[Recorded data]:
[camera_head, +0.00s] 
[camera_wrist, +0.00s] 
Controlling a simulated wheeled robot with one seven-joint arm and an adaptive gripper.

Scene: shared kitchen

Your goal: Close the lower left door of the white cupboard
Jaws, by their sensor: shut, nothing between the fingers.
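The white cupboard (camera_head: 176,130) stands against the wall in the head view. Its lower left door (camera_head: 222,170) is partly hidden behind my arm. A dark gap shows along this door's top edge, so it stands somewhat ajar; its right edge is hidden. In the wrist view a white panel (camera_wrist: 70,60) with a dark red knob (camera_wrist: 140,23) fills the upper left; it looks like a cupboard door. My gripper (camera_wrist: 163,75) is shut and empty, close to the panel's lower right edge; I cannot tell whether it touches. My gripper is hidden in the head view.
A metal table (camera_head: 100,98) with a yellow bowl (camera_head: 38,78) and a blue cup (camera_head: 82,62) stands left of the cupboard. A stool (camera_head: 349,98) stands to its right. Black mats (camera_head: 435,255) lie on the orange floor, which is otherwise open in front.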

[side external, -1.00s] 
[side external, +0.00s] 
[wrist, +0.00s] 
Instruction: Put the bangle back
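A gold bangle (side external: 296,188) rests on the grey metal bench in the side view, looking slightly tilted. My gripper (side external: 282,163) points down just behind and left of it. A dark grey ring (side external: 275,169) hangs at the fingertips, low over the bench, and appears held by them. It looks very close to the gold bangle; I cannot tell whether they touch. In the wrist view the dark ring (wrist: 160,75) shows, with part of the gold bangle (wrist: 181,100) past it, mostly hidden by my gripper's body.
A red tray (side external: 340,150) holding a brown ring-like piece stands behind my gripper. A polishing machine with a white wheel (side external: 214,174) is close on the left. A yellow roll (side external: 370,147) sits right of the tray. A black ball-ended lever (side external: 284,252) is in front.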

[Task objective]:
Quote only the stretch of lines that starts the data above and ends with the line containing "[side external, -1.00s]", both included.

[Response for this exercise]:
[camera_head, +0.00s] 
[camera_wrist, +0.00s] 
Controlling a simulated wheeled robot with one seven-joint arm and an adaptive gripper.

Scene: shared kitchen

Your goal: Close the lower left door of the white cupboard
Jaws, by their sensor: shut, nothing between the fingers.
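The white cupboard (camera_head: 176,130) stands against the wall in the head view. Its lower left door (camera_head: 222,170) is partly hidden behind my arm. A dark gap shows along this door's top edge, so it stands somewhat ajar; its right edge is hidden. In the wrist view a white panel (camera_wrist: 70,60) with a dark red knob (camera_wrist: 140,23) fills the upper left; it looks like a cupboard door. My gripper (camera_wrist: 163,75) is shut and empty, close to the panel's lower right edge; I cannot tell whether it touches. My gripper is hidden in the head view.
A metal table (camera_head: 100,98) with a yellow bowl (camera_head: 38,78) and a blue cup (camera_head: 82,62) stands left of the cupboard. A stool (camera_head: 349,98) stands to its right. Black mats (camera_head: 435,255) lie on the orange floor, which is otherwise open in front.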

[side external, -1.00s] 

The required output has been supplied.